India and Japan are also expected to sign a civil nuclear cooperation agreement that will enable United States-based atomic firms Westinghouse Electric Corporation and GE Energy to set up plants in India

Prime Minister Narendra Modi will be meeting Japanese premiere Shinzo Abe today. The two countries are expected to sign a civil nuclear deal which will facilitate leading US-based atomic companies to set up plants in India, besides discussing ways to step up cooperation in the areas like trade, investment and security.
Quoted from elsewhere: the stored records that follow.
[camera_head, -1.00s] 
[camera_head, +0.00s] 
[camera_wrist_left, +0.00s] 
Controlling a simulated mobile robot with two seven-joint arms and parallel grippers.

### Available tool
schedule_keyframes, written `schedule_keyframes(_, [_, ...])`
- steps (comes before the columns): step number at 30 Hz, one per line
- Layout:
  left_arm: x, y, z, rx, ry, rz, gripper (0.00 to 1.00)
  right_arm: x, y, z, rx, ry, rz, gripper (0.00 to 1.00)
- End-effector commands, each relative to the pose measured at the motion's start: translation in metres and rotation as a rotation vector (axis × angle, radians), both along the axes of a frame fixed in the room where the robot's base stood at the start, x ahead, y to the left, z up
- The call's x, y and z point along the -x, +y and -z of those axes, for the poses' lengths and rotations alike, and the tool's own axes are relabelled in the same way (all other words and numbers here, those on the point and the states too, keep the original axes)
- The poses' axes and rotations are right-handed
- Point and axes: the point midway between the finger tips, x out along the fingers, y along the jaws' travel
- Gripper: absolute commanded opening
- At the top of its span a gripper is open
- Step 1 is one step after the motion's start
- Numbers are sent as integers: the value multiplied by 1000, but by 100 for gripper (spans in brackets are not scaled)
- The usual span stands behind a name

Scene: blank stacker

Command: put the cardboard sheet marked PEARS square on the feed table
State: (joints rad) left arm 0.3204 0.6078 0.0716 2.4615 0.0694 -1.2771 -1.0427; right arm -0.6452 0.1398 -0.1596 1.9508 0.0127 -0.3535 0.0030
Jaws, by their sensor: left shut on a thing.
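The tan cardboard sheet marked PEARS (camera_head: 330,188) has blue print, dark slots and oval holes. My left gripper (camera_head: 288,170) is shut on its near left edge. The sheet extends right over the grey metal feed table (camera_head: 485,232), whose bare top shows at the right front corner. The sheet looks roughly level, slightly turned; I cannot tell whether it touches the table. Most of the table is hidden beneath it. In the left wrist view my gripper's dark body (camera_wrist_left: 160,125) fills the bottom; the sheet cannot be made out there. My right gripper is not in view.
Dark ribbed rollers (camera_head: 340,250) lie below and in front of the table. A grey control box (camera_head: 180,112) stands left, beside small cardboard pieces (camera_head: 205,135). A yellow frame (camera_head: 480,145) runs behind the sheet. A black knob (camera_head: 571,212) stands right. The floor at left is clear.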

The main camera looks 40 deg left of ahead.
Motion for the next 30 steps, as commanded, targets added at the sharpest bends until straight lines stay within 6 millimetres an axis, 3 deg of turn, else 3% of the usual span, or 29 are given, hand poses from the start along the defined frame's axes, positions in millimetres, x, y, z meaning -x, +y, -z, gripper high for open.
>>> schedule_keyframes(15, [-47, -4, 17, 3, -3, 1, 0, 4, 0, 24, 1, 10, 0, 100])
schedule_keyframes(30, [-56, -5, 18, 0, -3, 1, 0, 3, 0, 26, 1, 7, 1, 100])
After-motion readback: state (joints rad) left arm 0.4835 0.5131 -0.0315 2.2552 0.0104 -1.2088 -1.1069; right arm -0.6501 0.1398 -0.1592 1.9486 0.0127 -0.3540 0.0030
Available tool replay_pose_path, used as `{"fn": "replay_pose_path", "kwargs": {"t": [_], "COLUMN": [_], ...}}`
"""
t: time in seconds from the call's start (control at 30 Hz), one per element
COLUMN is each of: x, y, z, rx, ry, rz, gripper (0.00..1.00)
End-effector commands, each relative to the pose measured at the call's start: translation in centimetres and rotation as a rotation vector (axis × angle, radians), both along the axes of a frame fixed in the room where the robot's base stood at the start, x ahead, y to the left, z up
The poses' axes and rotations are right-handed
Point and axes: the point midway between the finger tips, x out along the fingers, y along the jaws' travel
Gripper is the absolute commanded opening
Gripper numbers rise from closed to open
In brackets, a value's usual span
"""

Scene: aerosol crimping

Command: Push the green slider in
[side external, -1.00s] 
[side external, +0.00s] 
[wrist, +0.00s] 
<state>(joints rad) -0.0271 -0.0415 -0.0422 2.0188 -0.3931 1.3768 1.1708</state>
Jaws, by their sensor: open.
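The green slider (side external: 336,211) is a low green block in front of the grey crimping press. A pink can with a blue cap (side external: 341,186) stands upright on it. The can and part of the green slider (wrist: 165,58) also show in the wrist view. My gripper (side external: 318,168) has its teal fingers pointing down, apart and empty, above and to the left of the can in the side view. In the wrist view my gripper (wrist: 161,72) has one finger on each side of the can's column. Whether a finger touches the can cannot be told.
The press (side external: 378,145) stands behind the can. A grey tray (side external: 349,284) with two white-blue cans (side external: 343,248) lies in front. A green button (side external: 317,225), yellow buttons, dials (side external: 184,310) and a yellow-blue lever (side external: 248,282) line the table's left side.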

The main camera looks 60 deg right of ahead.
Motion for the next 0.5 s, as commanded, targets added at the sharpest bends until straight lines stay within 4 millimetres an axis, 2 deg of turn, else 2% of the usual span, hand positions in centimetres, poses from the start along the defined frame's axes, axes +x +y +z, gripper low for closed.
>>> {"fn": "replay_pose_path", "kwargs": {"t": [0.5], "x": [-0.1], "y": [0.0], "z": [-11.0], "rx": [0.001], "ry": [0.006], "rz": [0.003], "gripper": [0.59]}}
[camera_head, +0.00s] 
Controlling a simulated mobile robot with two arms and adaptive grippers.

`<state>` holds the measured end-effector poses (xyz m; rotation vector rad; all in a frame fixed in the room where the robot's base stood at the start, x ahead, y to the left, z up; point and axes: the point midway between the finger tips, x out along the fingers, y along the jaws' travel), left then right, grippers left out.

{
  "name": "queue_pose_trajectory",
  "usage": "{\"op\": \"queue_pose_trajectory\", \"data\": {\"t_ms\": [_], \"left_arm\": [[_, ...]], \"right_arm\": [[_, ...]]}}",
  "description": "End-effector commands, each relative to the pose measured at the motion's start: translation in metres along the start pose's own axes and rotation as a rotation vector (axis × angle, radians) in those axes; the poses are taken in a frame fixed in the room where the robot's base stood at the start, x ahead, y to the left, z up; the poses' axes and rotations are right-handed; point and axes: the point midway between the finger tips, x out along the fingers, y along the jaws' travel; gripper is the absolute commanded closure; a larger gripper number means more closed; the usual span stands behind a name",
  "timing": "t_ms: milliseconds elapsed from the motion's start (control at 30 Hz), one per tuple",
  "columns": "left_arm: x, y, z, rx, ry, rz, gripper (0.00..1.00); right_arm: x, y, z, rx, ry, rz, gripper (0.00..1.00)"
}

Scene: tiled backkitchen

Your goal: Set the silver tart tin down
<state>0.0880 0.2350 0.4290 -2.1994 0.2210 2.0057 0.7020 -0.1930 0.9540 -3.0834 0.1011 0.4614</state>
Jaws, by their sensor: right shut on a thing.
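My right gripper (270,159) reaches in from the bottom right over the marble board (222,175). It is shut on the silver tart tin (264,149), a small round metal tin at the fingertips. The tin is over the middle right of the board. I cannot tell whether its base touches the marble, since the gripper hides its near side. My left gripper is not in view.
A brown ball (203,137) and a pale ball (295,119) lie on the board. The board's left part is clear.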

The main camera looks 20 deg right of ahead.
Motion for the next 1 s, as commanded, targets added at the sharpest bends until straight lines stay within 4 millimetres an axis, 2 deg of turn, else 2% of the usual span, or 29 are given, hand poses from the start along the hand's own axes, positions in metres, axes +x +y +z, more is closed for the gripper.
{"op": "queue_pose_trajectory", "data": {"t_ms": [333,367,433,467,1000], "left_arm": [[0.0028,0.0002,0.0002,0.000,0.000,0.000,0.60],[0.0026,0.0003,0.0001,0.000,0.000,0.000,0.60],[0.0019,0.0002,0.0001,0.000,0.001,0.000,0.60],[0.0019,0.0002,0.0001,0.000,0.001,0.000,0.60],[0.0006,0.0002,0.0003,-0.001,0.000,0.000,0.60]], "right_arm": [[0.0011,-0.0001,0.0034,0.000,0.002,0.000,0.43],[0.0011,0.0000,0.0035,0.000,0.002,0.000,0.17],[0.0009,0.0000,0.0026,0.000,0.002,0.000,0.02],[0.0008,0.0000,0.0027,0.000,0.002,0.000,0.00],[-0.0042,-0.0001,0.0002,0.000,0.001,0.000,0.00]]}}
Prime Minister Narendra Modi on Thursday left for Japan on his second visit to the country as prime minister. He had previously also visited Japan as the Cheif Minister of Gujarat. “Reached Japan. Looking forward to fruitful deliberations that will boost economic and cultural ties between India and Japan,” he tweeted.

At the meeting, Modi and Abe will discuss ways to enhance ties in a broad range of areas, including security, trade and investment, skill development and infrastructure development. India and Japan will be signing as many as 10 deals, including the civil nuclear deal. Japan will also ask India to reiterate its unilateral moratorium commitment.

India and Japan are also expected to sign a civil nuclear cooperation agreement that will enable United States-based atomic firms Westinghouse Electric Corporation and GE Energy to set up plants in India, NDTV reported.

A Japanese official told The Indian Express that terrorism wasn’t on Japan’s radar until seven Japanese people, including a pregnant woman, died during the Dhaka Holey Artisan Bakery attack.

“This made the common people and the government in Japan much more sensitive to the menace of terrorism, which was so far a sort of remote concept,” the official said.

The bilateral statement will mention terror attacks, but Japan is unwilling to mention Uri and Pathankot attacks explicitly, an Indian official said. However, officials said that the India-Japan statement could have mentions of terrorism in the “strongest language.”